» **Exercise directions**:
Nothing should be output except the lines from the one containing "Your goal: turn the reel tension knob" through the one containing "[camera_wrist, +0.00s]", both ends included, each repeated exactly.

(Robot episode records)
-- Begin --

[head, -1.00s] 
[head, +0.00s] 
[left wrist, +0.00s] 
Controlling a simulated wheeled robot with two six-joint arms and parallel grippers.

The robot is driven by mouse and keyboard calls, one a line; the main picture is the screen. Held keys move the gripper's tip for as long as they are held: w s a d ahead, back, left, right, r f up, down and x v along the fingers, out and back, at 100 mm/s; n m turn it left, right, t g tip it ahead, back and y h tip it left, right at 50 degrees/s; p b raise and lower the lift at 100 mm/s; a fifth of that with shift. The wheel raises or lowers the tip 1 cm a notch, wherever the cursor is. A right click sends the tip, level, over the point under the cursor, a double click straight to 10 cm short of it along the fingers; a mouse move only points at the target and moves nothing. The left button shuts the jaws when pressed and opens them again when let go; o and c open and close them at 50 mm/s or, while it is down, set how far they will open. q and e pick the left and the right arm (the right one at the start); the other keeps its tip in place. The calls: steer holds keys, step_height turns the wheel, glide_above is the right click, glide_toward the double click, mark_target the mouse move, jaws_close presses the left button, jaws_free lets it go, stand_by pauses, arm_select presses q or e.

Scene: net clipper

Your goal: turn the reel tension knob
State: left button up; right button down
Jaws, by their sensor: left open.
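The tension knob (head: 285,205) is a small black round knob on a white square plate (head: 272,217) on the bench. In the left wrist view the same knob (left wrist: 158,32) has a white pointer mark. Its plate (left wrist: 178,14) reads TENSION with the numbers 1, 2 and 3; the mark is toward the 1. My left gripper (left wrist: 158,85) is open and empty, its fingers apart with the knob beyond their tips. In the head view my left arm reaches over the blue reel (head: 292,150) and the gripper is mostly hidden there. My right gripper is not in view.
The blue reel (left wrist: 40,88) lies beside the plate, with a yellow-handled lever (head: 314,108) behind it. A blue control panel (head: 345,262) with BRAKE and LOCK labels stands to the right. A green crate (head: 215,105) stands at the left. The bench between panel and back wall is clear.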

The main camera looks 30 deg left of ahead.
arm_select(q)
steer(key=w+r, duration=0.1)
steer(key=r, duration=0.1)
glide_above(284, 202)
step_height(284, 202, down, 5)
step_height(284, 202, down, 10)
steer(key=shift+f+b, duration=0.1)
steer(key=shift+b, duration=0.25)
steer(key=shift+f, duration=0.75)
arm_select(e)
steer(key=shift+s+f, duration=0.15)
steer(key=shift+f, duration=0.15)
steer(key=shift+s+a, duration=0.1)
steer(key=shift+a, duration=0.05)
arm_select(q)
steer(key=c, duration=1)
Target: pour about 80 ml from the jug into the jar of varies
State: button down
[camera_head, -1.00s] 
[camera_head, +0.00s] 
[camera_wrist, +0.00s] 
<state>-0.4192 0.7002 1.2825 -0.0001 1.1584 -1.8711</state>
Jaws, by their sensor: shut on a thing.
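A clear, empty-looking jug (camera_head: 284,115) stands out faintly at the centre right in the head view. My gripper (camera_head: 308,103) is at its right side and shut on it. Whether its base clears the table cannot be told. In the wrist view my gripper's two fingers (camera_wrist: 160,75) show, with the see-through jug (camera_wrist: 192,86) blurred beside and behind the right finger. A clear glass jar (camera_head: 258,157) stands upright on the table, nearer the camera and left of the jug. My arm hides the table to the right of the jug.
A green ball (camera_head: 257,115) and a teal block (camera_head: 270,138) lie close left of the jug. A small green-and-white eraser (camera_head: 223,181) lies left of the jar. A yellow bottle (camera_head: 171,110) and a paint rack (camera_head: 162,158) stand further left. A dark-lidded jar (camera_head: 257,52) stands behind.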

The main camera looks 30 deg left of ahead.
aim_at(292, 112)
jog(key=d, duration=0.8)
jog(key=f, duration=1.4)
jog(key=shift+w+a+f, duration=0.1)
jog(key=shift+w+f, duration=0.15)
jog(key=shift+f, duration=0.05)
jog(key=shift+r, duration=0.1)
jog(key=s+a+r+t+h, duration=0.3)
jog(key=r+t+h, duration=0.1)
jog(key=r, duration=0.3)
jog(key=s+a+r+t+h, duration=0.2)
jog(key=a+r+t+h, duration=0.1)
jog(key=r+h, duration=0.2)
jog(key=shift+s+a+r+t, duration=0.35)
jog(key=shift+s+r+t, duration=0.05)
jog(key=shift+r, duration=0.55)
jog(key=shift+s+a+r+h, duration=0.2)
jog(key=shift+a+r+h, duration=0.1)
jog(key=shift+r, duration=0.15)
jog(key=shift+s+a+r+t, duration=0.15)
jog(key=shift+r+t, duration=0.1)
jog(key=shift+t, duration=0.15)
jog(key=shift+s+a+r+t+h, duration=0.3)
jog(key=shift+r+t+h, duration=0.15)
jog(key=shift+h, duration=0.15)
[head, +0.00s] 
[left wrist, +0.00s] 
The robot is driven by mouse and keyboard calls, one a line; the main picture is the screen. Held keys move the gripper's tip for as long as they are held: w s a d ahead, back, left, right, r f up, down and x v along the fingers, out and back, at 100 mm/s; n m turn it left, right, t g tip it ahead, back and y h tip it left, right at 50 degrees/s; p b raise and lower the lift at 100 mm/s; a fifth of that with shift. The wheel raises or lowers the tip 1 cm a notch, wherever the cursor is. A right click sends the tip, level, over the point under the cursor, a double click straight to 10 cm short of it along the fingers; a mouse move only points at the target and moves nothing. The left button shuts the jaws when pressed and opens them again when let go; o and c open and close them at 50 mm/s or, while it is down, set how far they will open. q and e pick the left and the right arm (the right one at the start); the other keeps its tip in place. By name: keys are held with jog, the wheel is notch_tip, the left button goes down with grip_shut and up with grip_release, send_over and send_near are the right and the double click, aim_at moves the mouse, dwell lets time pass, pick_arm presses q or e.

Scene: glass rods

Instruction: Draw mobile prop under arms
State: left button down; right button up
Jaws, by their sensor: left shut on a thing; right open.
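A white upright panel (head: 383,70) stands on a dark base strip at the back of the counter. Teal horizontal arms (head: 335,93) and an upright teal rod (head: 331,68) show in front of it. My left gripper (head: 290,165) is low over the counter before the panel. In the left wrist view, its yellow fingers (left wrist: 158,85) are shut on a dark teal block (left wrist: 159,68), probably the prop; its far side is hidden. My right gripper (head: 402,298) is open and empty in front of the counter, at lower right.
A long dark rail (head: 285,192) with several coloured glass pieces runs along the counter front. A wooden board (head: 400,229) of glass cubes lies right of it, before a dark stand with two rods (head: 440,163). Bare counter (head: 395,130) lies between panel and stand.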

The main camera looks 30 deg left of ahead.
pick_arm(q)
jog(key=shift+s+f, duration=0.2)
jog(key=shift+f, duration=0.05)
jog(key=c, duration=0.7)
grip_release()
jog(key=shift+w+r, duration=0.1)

-- End --

» **Problem solution**:
Your goal: turn the reel tension knob
State: left button up; right button down
Jaws, by their sensor: left open.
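The tension knob (head: 285,205) is a small black round knob on a white square plate (head: 272,217) on the bench. In the left wrist view the same knob (left wrist: 158,32) has a white pointer mark. Its plate (left wrist: 178,14) reads TENSION with the numbers 1, 2 and 3; the mark is toward the 1. My left gripper (left wrist: 158,85) is open and empty, its fingers apart with the knob beyond their tips. In the head view my left arm reaches over the blue reel (head: 292,150) and the gripper is mostly hidden there. My right gripper is not in view.
The blue reel (left wrist: 40,88) lies beside the plate, with a yellow-handled lever (head: 314,108) behind it. A blue control panel (head: 345,262) with BRAKE and LOCK labels stands to the right. A green crate (head: 215,105) stands at the left. The bench between panel and back wall is clear.

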The main camera looks 30 deg left of ahead.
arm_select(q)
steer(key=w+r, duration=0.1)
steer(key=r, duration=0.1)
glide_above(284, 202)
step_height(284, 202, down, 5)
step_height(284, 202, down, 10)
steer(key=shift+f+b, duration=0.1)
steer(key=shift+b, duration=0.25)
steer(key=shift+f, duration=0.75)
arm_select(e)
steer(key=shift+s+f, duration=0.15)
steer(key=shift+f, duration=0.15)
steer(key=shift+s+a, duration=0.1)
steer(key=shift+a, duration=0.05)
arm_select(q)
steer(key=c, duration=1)
Target: pour about 80 ml from the jug into the jar of varies
State: button down
[camera_head, -1.00s] 
[camera_head, +0.00s] 
[camera_wrist, +0.00s] 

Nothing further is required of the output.